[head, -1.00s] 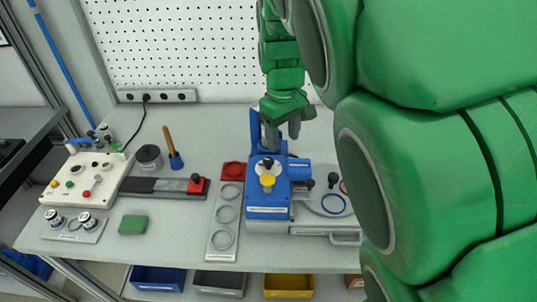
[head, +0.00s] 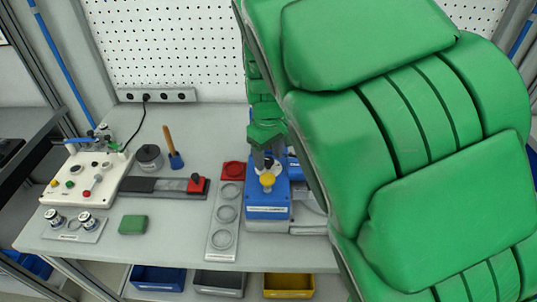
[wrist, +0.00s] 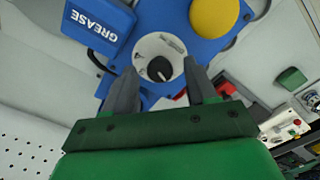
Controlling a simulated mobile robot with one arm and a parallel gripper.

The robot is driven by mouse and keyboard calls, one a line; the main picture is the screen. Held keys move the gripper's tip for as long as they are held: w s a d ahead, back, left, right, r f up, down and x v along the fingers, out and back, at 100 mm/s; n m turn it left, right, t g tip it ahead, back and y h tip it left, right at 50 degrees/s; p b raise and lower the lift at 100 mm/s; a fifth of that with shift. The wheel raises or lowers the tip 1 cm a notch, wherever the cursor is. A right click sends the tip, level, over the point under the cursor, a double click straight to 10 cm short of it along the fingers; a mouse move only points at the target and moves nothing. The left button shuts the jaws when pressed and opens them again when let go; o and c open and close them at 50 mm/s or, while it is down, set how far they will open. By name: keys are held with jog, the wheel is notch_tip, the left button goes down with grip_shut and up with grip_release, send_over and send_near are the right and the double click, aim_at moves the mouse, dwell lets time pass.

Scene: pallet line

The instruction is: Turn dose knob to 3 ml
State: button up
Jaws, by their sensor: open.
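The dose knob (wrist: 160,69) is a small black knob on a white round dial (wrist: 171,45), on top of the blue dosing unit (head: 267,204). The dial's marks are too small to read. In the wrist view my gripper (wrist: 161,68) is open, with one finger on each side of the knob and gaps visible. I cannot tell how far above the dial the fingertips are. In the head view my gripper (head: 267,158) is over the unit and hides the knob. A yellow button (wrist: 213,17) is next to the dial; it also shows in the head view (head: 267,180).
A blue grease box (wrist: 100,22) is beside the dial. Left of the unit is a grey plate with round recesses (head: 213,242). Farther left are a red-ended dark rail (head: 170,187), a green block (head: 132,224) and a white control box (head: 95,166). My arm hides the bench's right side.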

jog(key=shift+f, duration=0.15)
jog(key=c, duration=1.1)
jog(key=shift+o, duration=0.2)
■ ■ ■ ■
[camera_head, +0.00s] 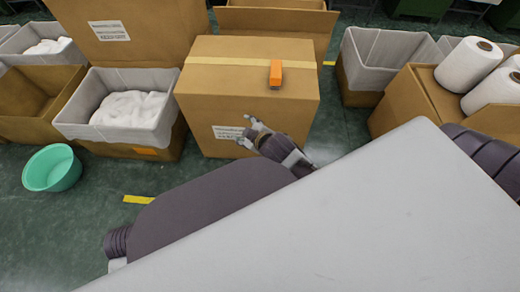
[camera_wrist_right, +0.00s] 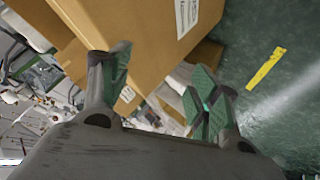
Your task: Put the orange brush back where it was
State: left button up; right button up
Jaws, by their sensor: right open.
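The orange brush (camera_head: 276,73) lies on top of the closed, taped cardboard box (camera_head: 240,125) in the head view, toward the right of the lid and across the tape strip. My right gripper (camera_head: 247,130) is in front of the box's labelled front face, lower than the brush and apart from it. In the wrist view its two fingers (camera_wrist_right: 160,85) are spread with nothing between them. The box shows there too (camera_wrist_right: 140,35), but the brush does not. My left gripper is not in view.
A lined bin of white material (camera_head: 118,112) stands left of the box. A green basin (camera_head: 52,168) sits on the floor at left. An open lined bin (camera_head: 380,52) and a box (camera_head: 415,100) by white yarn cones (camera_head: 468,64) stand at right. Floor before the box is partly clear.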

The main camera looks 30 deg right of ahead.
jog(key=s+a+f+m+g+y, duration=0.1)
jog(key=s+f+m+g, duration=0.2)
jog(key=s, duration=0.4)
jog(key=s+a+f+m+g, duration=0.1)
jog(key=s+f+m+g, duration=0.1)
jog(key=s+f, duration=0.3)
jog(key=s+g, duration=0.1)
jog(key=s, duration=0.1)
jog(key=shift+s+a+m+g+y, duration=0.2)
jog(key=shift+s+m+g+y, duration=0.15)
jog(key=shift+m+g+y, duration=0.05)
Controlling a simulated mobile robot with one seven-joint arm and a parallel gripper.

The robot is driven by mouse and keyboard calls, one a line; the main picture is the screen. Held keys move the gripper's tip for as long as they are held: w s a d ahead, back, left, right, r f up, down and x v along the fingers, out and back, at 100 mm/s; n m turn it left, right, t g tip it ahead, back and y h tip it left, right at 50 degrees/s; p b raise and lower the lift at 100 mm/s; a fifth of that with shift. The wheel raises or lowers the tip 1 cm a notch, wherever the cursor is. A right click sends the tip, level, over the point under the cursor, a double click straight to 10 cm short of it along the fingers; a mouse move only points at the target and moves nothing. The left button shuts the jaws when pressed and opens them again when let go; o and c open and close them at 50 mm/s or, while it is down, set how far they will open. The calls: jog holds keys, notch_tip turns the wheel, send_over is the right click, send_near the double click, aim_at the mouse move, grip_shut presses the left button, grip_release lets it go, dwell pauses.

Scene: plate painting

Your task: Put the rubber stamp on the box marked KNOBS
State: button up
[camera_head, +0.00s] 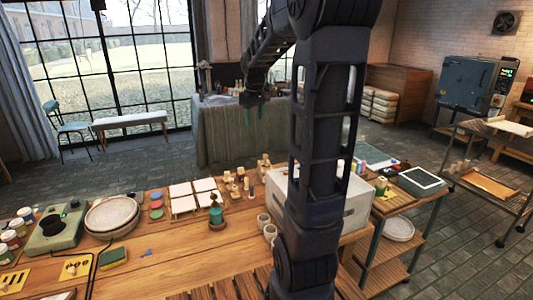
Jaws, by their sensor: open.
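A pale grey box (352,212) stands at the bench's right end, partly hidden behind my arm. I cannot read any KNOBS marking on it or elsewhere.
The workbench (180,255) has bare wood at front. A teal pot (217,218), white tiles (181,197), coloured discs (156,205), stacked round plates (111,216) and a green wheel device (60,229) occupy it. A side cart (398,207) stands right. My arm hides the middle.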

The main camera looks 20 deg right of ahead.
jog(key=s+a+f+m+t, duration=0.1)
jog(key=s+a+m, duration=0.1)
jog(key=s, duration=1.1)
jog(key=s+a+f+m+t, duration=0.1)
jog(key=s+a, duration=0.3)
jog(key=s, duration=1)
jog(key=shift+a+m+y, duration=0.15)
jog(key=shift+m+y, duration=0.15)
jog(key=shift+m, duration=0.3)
■ ■ ■ ■
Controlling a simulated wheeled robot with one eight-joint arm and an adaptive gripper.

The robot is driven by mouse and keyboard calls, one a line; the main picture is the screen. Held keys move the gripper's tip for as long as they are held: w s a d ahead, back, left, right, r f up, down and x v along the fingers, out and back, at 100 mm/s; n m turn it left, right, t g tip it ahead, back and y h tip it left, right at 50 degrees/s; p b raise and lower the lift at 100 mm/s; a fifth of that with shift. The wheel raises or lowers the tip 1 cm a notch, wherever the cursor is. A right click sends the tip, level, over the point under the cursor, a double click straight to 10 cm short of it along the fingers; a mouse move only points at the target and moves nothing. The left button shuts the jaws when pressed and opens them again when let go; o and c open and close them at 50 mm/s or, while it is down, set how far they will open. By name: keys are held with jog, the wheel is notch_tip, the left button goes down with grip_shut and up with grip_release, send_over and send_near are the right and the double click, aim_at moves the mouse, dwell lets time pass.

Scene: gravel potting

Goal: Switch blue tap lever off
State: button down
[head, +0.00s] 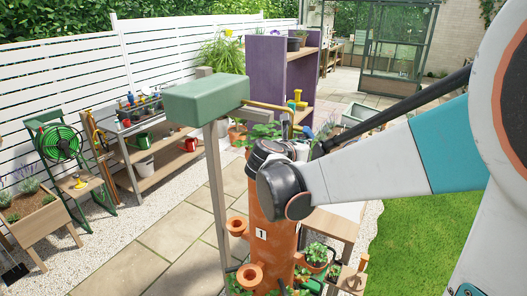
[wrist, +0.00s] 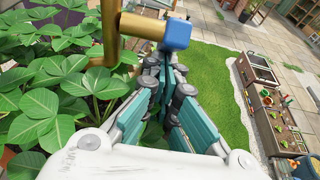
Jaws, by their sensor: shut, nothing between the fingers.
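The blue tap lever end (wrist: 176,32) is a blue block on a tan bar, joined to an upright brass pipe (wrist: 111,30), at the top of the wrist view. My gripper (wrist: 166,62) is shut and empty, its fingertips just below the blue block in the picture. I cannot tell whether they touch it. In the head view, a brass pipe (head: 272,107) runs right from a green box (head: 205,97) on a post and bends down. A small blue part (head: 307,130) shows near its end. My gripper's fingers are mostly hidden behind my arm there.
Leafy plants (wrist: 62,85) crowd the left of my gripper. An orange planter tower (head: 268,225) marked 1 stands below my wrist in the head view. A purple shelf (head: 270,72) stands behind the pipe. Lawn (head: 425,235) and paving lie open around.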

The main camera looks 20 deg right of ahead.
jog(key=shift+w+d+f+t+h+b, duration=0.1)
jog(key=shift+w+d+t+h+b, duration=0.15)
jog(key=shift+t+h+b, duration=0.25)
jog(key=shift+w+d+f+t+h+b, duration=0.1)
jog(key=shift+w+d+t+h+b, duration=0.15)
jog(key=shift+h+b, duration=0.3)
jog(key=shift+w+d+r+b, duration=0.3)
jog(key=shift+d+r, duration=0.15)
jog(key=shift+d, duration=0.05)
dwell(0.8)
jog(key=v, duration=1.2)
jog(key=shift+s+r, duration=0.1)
■ ■ ■ ■
_WHAT IS NEEDED_
Copy whichever lines in the listing above contain the word "parallel".

_SOLUTION BELOW_
Controlling a simulated mobile robot with one arm and a parallel gripper.
Controlling a simulated mobile robot with one seven-joint arm and a parallel gripper.

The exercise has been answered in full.